If $s$ were completely periodic, we could write it as a Fourier series :

$s (t) = \sum_{n \in N} C_{n} \sin (2 π n f_{0} t + ϕ_{n})$

We would then calculate $C_{n}$ and $ϕ_{n}$ using Fourier analysis :

$C_{n} = \frac{2}{T_{0}} | \int_{0}^{T_{0}} s (t) \exp (- 2 i π n f_{0} t) d t |$ and $ϕ_{n} = \arg (\frac{2}{T_{0}} \int_{0}^{T_{0}} s (t) \exp (- i 2 π n f_{0} t) d t) + \frac{π}{2}$

Instead, $s$ can only be considered periodic during small time intervals, which means that in $(1)$ , $C_{n}$ and $ϕ_{n}$ are not constant but are changing slowly (with respect to the frequency of oscillation, that is $n f_{0}$ ).

Thus, we can see $s$ as :

$s (t) \approx \sum_{n \in N} C_{n} (t) \sin (2 π n f_{0} t + ϕ_{n} (t))$

In numerical analysis, a usual way to get $C_{n}$ and $ϕ_{n}$ would be to use one of the FFT algorithms. They calculate the entire Discrete Fourier Transform for a given array of samples, in an optimal way : from a sequence of $x_{n}$ representing the signal, they calculate $X_{k} = \sum_{n = 0}^{M - 1} x_{m} \exp (- 2 π i k m / M)$ for $k \in [[0, N - 1]]$ . The FFT algorithms (any algorithm that can calculate these sums faster than the naive method) have a computational cost that depends on the sample size $M$ , i.e. the number of values that represent the signal. The frequency precision is also dependent on the size of this array. An FFT is considered optimal when its cost is $O (M \log (M))$ . For a $74 Hz$ signal sampled at $44100 Hz$ , it would mean an array of 600 values, and a computational cost of roughly 2000 operations. A solution is simply to reduce the sample rate, but it also means reducing the frequency resolution. Another issue is windowing : the sample array does not contain an exact number of periods of a given frequency (except when $f_{s} / M$ is a multiple of the frequency of interest; $f_{s}$ being the sampling frequency). This causes inaccuracies or leakage, which are mitigated by windowing techniques, but they all have tradeoffs.

In our case, we already know the exact frequencies we want to analyse, and we aim at having a very high refresh rate.

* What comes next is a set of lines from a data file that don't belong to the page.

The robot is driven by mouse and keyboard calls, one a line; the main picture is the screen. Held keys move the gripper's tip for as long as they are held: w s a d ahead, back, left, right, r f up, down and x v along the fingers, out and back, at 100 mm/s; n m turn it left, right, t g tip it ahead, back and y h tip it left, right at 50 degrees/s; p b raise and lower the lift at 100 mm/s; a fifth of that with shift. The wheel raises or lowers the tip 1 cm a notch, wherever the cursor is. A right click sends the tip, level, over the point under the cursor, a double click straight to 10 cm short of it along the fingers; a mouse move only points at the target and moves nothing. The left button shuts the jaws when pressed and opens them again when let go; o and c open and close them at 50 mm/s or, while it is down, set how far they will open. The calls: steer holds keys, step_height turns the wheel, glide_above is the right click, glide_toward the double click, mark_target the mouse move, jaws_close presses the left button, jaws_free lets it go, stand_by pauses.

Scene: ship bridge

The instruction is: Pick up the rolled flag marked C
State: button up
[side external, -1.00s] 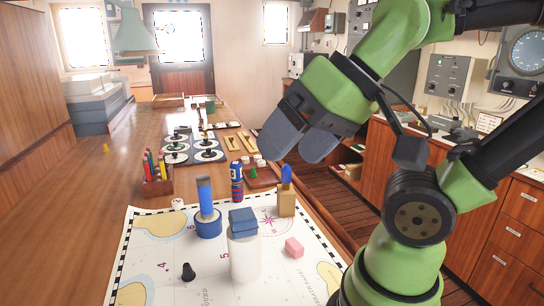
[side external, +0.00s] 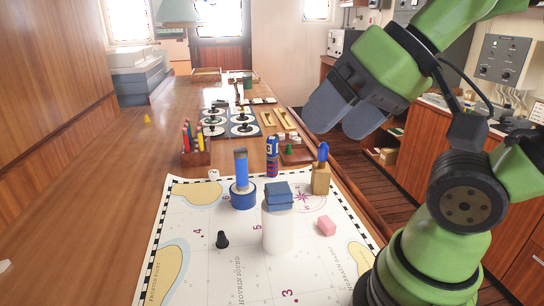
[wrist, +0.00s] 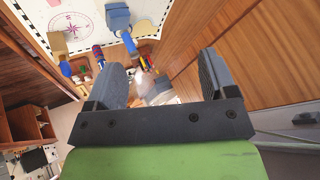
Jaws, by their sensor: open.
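A short upright roll banded in blue, red and white (side external: 272,157) stands just behind the far edge of the chart; it looks like a rolled flag. It also shows in the wrist view (wrist: 98,54). Any letter on it is too small to read. My gripper (side external: 337,126) is open and empty, up and to the right of the roll in the side view. Its two fingers also show in the wrist view (wrist: 161,78).
A white cylinder with a blue top (side external: 278,228), a pink block (side external: 326,226) and a black piece (side external: 222,240) stand on the chart (side external: 215,280). A pencil holder (side external: 196,157) is left of the roll. Small boards lie behind. A cabinet (side external: 142,82) stands far left.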

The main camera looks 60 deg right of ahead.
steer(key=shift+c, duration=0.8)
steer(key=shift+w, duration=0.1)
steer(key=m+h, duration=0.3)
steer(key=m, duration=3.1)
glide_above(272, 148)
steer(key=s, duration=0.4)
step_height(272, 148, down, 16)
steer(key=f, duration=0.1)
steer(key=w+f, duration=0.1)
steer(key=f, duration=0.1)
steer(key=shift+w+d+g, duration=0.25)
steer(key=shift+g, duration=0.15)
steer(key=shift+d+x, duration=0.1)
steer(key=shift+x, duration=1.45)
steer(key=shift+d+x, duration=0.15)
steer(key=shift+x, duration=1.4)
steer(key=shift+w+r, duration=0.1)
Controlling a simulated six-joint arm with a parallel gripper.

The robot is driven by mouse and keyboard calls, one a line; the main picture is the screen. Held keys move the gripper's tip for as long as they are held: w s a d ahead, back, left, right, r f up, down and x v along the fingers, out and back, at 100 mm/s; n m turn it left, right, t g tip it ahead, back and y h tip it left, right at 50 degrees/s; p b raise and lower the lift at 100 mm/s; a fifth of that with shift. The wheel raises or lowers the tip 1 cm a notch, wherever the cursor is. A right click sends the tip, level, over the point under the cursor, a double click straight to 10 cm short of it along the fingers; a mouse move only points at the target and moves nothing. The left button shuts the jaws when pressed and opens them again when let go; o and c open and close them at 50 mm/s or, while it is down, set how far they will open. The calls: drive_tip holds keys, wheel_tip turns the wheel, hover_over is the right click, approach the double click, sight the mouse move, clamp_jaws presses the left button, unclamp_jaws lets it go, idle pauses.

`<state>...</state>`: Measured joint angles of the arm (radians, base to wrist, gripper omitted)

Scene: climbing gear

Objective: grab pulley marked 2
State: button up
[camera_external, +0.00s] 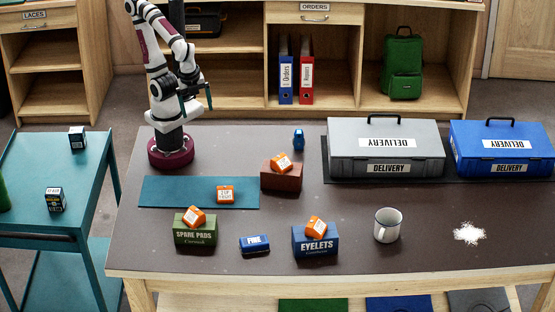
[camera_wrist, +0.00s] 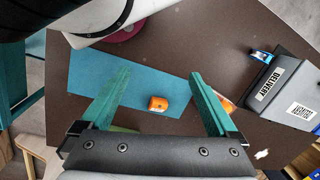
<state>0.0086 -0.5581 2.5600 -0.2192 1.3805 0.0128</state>
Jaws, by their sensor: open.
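Four small orange blocks with white labels, likely the pulleys, are in the external view; I cannot read their numbers. One orange block (camera_external: 225,195) lies on the teal mat (camera_external: 165,192). Another orange block (camera_external: 281,163) sits tilted on a red-brown box (camera_external: 281,180). A third orange block (camera_external: 194,216) leans on the green spare pads box (camera_external: 195,236), and a fourth (camera_external: 316,227) on the blue eyelets box (camera_external: 315,245). My gripper (camera_external: 196,100) is open and empty, high above the table. In the wrist view the mat's block (camera_wrist: 158,103) shows between the fingers.
A grey delivery case (camera_external: 385,150) and a blue delivery case (camera_external: 500,150) stand at the back right. A white mug (camera_external: 387,225), a small blue box (camera_external: 255,244), a blue item (camera_external: 298,139) and white powder (camera_external: 469,233) are on the table (camera_external: 430,250). A teal cart (camera_external: 95,190) stands left.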

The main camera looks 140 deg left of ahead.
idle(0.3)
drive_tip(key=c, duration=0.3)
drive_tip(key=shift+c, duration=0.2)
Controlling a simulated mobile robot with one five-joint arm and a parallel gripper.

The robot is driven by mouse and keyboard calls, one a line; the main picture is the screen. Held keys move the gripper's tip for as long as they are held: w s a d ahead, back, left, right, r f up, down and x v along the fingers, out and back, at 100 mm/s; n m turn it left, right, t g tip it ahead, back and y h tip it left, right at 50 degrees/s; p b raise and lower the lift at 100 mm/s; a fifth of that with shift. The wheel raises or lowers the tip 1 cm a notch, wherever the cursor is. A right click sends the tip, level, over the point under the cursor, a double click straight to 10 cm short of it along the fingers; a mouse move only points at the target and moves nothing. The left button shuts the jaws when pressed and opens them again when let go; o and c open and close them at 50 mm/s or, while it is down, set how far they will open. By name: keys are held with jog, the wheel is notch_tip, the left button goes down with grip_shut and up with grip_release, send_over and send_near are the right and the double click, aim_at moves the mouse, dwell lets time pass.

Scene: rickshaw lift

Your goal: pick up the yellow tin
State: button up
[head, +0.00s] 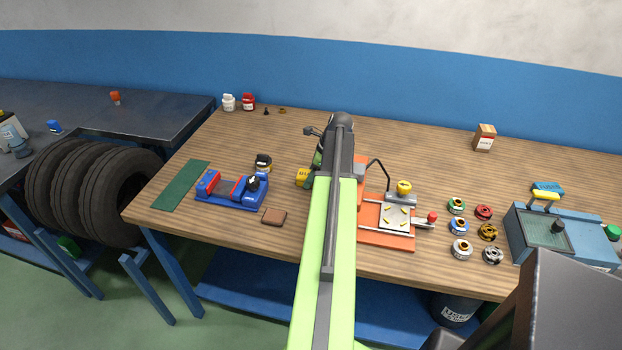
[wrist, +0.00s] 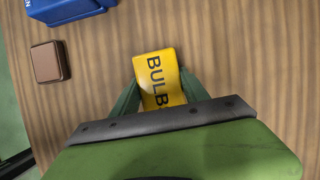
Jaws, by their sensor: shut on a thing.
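The yellow tin (wrist: 156,70), lettered "BULB", is between the two green fingers of my gripper (wrist: 156,92) in the wrist view. The fingers are shut on its sides, and its lower end is hidden by the gripper body. In the head view the yellow tin (head: 302,177) shows just left of my arm, over the wooden workbench (head: 400,143). My gripper (head: 311,179) is mostly hidden there behind my green arm. I cannot tell whether the tin touches the bench.
A blue vise (head: 232,192) and a brown wallet-like block (head: 274,216) lie left of the tin. A dark round-topped item (head: 263,162) stands behind them. An orange-based device (head: 386,236) is right of my arm. The bench behind is mostly clear.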

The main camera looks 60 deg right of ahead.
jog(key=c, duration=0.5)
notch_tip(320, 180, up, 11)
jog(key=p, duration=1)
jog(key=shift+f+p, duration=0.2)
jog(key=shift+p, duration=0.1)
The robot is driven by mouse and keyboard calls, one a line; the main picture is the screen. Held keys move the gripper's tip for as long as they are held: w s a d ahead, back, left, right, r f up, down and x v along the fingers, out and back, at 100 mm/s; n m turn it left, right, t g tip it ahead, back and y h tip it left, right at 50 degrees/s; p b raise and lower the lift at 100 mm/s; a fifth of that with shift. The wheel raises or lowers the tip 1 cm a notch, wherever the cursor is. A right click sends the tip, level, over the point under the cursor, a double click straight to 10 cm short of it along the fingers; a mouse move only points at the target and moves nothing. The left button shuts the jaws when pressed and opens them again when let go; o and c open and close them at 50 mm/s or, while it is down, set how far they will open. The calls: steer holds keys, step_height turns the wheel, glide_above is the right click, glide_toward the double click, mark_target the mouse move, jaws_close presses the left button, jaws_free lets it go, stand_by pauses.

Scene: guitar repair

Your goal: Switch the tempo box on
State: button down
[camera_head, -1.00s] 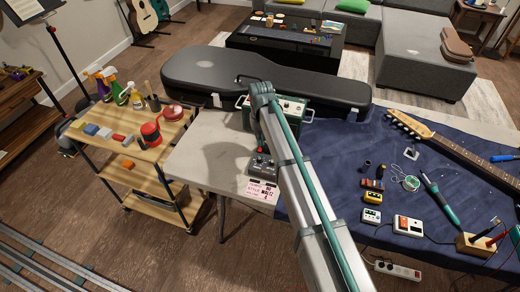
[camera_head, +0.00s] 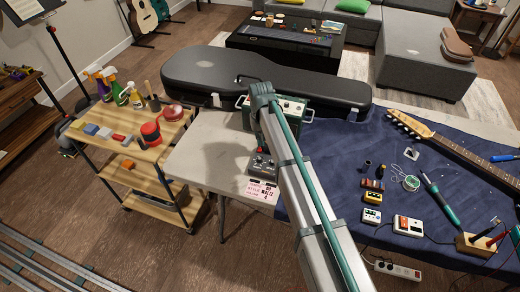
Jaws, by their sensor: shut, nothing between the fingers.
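A small dark grey box (camera_head: 262,165) with knob-like details on top sits near the left front of the table, just left of my arm. It looks like the tempo box, but its switch is too small to make out. A pink and white card (camera_head: 262,191) with handwriting, including what reads as "WALTZ", lies at its front edge. A small red spot shows at the box's back edge; I cannot tell what it belongs to. My arm reaches in from the bottom right and bends above the table behind the box.
A green amplifier-like box (camera_head: 291,108) stands behind my arm, before a black guitar case (camera_head: 265,75). A blue mat (camera_head: 340,150) on the right holds a guitar neck (camera_head: 450,150), small pedals and tools. A wooden cart (camera_head: 150,160) stands left. Bare tabletop (camera_head: 205,150) lies left of the box.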

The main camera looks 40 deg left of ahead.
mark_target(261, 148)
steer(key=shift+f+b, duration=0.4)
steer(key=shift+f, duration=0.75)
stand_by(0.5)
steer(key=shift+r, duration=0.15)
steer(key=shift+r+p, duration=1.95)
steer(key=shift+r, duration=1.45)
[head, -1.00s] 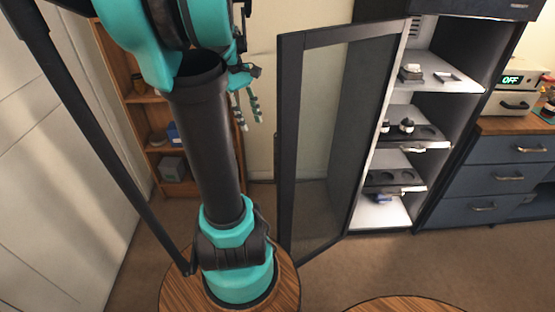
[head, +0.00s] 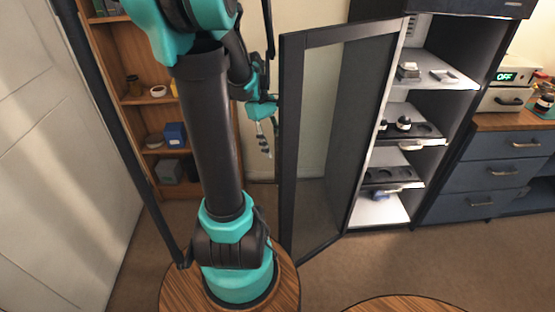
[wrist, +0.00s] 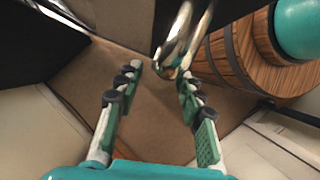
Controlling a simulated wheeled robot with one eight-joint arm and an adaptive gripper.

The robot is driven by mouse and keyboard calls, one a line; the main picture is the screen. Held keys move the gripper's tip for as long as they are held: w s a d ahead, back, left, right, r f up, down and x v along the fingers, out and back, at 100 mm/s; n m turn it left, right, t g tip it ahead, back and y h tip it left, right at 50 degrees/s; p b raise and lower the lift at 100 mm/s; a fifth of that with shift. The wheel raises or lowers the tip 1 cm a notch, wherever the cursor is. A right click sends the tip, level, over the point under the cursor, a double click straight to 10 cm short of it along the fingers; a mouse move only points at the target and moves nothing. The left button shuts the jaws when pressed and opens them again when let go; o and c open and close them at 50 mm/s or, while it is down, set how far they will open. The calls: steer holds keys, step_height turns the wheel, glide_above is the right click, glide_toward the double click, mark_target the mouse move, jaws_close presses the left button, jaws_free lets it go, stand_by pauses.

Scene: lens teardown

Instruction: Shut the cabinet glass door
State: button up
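The cabinet's glass door (head: 340,130) stands wide open in the head view, its dark frame swung out towards me. The cabinet (head: 425,90) behind it is open, with its shelves exposed. My gripper (head: 265,143) is just left of the door's free edge, on its outer side, pointing down. In the wrist view my gripper (wrist: 160,76) has its fingers apart with nothing between them. A shiny curved metal piece (wrist: 180,42), seemingly the door handle, is just beyond the fingertips. I cannot tell whether anything touches.
A wooden bookshelf (head: 128,100) stands behind my arm on the left. Blue drawers (head: 495,175) with a device reading OFF (head: 508,77) on top are on the right. Small dark items sit on the cabinet shelves. A round wooden top (head: 405,304) is at the bottom edge.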

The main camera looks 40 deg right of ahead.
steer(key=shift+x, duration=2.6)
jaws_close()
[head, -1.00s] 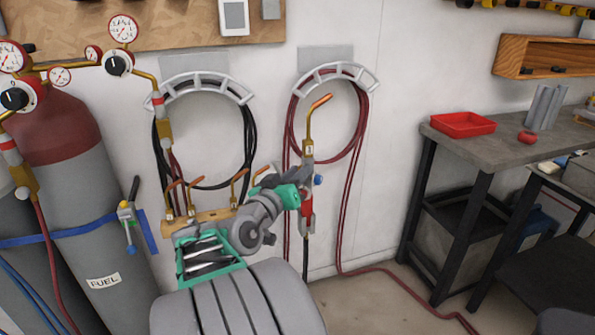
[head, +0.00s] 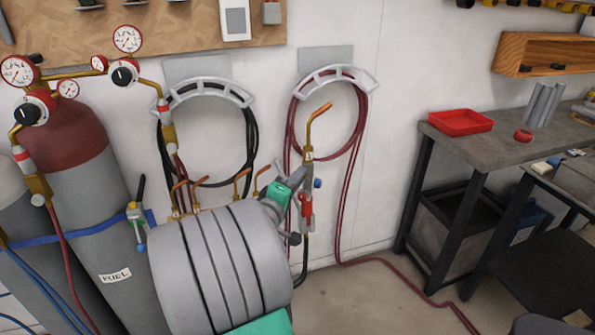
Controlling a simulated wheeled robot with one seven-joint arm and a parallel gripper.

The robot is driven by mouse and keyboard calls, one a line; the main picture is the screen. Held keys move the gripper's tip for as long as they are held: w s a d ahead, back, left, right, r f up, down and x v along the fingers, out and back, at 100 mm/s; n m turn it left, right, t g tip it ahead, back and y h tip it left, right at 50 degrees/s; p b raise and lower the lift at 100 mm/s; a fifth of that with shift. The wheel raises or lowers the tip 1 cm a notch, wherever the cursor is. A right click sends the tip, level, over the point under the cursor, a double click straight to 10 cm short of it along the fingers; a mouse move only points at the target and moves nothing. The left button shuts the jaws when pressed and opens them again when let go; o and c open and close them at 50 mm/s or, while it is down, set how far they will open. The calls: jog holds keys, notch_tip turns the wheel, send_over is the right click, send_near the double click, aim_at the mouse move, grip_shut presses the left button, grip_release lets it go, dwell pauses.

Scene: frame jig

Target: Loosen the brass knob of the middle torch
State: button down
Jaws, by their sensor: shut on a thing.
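A torch (head: 308,160) with a bent copper tip and a red lever (head: 306,205) stands near upright before the right hose loop. A small blue knob (head: 318,183) shows on its right side. My gripper (head: 297,177) is at its left side, shut on the torch body, as far as the small view shows. The fingers are partly hidden by my own arm. I cannot make out a brass knob for certain. Several copper tips (head: 240,182) stand in a row to the left, their lower parts hidden behind my arm. I cannot tell which torch is the middle one.
A grey gas cylinder (head: 85,215) with gauges (head: 127,40) stands left. Hose loops hang on wall brackets (head: 335,80). A red hose (head: 395,265) runs over the floor. A workbench (head: 470,150) with a red tray (head: 461,122) stands right.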

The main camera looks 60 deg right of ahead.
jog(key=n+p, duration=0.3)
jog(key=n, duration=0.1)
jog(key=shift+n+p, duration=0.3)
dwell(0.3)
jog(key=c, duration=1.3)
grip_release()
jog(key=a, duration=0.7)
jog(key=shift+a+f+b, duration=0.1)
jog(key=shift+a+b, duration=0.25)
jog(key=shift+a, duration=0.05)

Going back to the original formula for $s$ , we can define $C_{n} (t) = \frac{2}{T_{0}} | \int_{t - T_{0}}^{t} s (τ) \exp (- 2 i π n f_{0} τ) d τ |$ and $ϕ_{n} (t) = \arg (\frac{2}{T_{0}} \int_{t - T_{0}}^{t} s (τ) \exp (- i 2 π n f_{0} τ) d τ) + \frac{π}{2}$

And compute it numerically :

$C_{n, k} = \frac{2}{M T_{0}} | \sum_{m = 1}^{M} s_{k - M + m} \exp (- \frac{2 i π n f_{0} (k - M + m)}{f_{s}}) |$ and

$ϕ_{n, k} = \arg (\frac{2}{M T_{0}} \sum_{m = 1}^{M} s_{k - M + m} \exp (- \frac{2 i π n f_{0} (k - M + m)}{f_{s}})) + π / 2$

where $s_{k} = s (k / f_{s})$ is the discrete equivalent of the continuous signal $s (t)$ .

Here, we only compute the DFT at specific frequencies, and we can tune the sample size $M$ to avoid windowing issues by setting it at $M = f_{S} / f_{0}$ , i.e. we sample exactly one period of the fundamental frequency.

For convenience, let's define $e_{n} = \exp (\frac{- 2 i π n f_{0}}{f_{s}})$ .

The core of the algorithm is the sum $σ_{n, k} = \sum_{m = 1}^{M} s_{k - M + m} e_{n}^{k - M + m}$ .

We have $C_{n, k} = \frac{2}{M T_{0}} | σ_{n, k} |$ and $ϕ_{n, k} = \arg (\frac{2}{M T_{0}} σ_{n, k})$ . Computing $σ_{n, k + 1}$ , we find $σ_{n, k + 1} = \sum_{m = 1}^{M} s_{k + 1 - M + m} e_{n}^{k + 1 - M + m} = \sum_{m = 2}^{M + 1} s_{k - M + m} e_{n}^{k - M + m} = σ_{n, k} - s_{k - M + 1} e_{n}^{k - M + 1} + s_{k + 1} e_{n}^{k + 1} = σ_{n, k} - s_{k - M + 1} e_{n}^{k + 1} + s_{k + 1} e_{n}^{k + 1}$

(since $e_{n}^{M} = 1$ ).

Thanks to this property, we can compute $σ_{n, k}$ using only two complex multiplications and additions per cycle.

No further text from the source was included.